Every response I ever get is always so disappointing too because it's usually people who think your time is worth nothing and they casually want you to spend hours screwing with Bumblebee or whatever. And when I do build up the patience to actually try it ends up breaking something else about my graphics.

Sorry this is a sore spot for me. I do robotics so using a Mac for years was painful when I had to run ROS, but everything else about it stayed completely out of my way.

Ubuntu is fantastic only when I low-pass my actions, avoiding anything slightly edgy, unusual, out there.

Oh my god I had to compile mouse drivers for my Logitech MX to make the wheel stop screwing up. It's a mouse!!! They were invented in the 20th century!

My Bluetooth driver just crashes once a week. Silently. My mouse just stops working. I have to power it off fully because a reboot won't do it.

I lived in an apartment around 50 or so wifi connections. I would have to toggle wifi on and off over and over the first time connecting because the damn list wouldn't show them all and mine wasn't on the list!

I've worked in product and while I still think so much about product is just utter nonsense, some of it isn't, and it's those practical parts that seem lost on so many engineers.

Why can't I make my damn software Ubuntu update thing not appear every day? I've tried to kill it with stack overflow answers a few times.

Why do I have to pick between chrome having tiny controls and the rest of my UI having massive controls on my 4k monitor?

I don't care about what brand it is. If it's cool. If it's open source or free. I just want it to all just quietly work and stay well out of my way.

No actually I'm not done yet. Why do I have to tell it every time what kind of headphones I just plugged in? And when I leave sleep it forgets and starts blasting 80s eurodisco in the office even though they're still plugged in?

Okay I think I'm done for good this time. Just off the top of my head the things that make me feel like I'm trying to become a master musician by practicing 10 000 hours on a kazoo.

2 comments

I'm running Manjaro (Arch) on a nine year old X220 with almost the same specs as the authors'. I'm getting 4-6 hours on a 4 cell battery (70% remaining lifetime capacity), which is almost two hours more than what I was getting with Windows 10.
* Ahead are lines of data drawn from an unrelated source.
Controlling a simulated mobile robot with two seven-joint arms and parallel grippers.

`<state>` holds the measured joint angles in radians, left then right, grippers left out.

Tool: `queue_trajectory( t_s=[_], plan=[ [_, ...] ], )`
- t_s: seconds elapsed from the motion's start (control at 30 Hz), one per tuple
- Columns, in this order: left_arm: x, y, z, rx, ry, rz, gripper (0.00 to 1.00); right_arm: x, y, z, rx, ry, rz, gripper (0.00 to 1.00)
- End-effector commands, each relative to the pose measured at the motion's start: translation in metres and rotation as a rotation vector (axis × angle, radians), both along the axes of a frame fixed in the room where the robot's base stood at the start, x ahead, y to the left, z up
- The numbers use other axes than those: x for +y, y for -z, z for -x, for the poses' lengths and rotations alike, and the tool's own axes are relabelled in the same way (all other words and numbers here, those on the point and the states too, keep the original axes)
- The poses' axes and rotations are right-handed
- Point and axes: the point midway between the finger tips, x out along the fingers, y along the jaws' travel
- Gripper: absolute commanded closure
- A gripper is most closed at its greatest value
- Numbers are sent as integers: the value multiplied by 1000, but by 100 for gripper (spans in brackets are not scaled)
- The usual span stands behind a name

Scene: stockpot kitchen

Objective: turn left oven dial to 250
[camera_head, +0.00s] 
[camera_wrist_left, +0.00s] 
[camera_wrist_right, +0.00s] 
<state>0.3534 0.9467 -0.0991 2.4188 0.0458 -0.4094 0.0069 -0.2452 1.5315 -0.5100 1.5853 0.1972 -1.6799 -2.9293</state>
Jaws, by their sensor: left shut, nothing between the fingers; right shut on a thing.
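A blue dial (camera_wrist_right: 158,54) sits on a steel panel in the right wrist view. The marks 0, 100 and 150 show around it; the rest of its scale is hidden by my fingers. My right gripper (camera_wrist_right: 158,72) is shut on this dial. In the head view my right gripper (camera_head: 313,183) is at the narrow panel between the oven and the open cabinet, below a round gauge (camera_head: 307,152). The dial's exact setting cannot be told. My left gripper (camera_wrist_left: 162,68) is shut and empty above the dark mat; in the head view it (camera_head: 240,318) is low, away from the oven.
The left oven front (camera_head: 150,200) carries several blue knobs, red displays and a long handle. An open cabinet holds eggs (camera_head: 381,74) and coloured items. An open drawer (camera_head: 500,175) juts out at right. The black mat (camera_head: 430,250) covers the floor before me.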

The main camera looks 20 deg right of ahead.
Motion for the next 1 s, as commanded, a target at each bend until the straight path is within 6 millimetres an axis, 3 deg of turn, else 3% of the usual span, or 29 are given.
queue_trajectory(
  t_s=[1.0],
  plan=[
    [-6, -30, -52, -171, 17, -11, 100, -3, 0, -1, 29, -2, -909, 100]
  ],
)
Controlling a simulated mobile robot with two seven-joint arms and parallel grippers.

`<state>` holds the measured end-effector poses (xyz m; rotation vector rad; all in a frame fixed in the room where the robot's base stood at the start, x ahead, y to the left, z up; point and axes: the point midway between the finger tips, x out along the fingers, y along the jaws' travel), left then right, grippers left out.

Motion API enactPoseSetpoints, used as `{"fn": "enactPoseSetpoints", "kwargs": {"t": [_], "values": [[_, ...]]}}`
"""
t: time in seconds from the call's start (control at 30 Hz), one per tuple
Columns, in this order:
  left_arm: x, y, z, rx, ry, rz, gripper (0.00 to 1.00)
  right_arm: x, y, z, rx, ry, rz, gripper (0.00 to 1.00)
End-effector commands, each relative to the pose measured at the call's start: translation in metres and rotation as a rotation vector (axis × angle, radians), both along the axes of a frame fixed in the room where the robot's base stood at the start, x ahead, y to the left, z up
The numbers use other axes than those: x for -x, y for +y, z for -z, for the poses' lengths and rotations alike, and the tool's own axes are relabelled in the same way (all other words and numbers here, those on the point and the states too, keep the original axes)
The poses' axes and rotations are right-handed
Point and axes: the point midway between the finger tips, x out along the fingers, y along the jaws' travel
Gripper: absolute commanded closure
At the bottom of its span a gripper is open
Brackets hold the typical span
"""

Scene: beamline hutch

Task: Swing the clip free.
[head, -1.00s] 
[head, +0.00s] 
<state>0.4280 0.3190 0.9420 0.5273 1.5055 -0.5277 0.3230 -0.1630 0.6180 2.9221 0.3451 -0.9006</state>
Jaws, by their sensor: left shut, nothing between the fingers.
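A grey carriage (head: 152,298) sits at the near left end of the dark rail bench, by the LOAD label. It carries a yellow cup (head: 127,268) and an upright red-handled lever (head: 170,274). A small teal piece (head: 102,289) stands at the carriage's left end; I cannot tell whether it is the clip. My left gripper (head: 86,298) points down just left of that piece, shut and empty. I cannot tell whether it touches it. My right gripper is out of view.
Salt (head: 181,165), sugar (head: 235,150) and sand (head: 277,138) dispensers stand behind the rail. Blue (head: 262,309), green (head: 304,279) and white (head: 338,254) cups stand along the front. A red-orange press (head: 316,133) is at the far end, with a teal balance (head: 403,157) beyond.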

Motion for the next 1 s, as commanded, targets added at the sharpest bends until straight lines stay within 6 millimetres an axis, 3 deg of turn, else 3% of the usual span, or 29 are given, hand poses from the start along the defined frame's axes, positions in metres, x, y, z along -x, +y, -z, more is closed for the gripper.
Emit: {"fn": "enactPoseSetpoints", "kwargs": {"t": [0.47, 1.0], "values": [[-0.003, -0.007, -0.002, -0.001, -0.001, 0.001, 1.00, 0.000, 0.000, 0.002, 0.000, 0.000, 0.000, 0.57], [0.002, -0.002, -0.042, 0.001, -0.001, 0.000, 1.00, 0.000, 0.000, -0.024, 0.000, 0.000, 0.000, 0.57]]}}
Aside from needing to write a quick bash script to get the settings for my trackpoint to stick with systemd after reboots, it's been absolutely rock solid.
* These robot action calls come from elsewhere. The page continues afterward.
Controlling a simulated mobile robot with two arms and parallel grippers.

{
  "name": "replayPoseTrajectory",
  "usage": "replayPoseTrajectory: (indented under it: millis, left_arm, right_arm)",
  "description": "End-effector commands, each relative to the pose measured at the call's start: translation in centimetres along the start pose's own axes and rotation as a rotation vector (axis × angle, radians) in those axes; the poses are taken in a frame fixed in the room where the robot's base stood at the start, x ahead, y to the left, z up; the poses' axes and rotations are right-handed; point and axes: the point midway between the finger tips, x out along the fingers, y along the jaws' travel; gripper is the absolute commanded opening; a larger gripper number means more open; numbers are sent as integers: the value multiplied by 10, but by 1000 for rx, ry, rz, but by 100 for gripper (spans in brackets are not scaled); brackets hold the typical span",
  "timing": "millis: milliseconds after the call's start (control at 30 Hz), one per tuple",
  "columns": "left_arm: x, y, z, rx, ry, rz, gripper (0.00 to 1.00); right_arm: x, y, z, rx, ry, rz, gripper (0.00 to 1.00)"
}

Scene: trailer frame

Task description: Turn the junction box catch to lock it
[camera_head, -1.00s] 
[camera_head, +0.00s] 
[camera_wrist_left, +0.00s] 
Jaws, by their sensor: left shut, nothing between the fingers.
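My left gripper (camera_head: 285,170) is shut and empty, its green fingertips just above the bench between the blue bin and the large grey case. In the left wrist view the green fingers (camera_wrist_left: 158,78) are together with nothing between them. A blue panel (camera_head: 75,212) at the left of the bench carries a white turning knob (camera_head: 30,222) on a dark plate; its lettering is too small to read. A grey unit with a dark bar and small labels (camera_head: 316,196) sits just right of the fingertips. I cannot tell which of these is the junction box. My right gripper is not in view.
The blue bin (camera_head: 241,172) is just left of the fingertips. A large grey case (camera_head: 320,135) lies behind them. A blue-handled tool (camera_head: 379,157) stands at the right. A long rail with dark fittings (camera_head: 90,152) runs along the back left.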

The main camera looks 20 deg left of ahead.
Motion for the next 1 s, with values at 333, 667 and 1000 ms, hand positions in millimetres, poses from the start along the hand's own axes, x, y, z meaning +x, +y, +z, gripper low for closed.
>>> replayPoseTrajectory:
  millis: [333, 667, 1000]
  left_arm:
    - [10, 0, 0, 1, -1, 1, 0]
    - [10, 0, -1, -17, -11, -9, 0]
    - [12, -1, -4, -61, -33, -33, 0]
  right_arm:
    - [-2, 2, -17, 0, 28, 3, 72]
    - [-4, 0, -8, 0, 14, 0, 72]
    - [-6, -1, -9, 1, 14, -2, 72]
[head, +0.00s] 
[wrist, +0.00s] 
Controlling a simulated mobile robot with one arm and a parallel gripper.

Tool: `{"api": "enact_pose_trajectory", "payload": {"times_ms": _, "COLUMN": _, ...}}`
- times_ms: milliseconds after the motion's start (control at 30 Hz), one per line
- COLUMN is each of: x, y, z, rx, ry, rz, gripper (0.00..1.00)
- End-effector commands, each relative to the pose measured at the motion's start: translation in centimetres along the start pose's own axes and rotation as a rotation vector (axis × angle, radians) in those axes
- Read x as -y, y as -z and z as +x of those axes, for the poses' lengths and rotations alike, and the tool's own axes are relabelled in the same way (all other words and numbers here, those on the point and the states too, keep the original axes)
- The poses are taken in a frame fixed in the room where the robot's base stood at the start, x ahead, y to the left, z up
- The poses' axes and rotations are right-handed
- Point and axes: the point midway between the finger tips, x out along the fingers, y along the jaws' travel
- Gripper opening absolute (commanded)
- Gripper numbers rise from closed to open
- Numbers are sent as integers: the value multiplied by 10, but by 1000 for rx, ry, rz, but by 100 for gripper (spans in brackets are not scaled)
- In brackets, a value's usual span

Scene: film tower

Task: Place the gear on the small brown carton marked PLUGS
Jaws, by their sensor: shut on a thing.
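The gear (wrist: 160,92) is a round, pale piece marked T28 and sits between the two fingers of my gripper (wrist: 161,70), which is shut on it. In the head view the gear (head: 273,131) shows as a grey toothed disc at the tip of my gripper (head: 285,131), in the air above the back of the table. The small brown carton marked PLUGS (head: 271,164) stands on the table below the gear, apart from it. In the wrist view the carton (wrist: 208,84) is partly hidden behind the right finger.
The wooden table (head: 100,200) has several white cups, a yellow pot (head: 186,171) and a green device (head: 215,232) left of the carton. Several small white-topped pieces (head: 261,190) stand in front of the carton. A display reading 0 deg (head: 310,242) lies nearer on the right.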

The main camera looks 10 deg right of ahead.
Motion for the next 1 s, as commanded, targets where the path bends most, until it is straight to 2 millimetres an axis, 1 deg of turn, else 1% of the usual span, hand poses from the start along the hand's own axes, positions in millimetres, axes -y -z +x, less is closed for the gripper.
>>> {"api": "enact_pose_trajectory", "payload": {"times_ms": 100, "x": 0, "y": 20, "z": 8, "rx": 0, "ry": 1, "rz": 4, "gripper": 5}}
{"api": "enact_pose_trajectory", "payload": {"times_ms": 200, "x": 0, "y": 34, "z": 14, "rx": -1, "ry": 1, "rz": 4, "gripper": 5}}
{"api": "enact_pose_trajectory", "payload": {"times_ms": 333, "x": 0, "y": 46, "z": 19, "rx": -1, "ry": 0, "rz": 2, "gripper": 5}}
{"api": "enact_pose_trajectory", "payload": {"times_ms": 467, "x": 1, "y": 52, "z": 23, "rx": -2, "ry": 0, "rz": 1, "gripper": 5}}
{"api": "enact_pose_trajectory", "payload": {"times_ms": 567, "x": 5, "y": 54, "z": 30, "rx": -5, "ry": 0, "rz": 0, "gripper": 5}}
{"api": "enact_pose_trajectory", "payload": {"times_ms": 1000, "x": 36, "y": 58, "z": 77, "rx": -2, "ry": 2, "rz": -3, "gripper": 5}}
I don't know which laptop you're having issues with, but a $120 used Thinkpad (X/T/W430+ for dual external monitor support) and any modern linux distro will work out of the box with little to no fooling around and will keep up with almost any new laptop in terms of performance, reliability, and battery life.

Almost all of these problems are coming from using either Ubuntu or Unity/Gnome. Don't use that stuff. Try Manjaro, Fedora or Mint and try it with KDE, Cinnamon or whatever else. The difference is huge.
I tried a different distribution, but one that had the option to install with KDE or Gnome, and I concur with your opinion of Gnome, because I tried it first and eventually had problems.

But one of the problems I attribute to Linux more generally, is that if you Google for information on something like KDE vs. Gnome, you tend to find discussions where people get into the weeds on things very removed from "which one works and lets me get things done?". The threads are more like sports fans debating the merits of their teams while trying hard to be civilized about it. Which is how I ended up not trying KDE first even though that was the obvious default.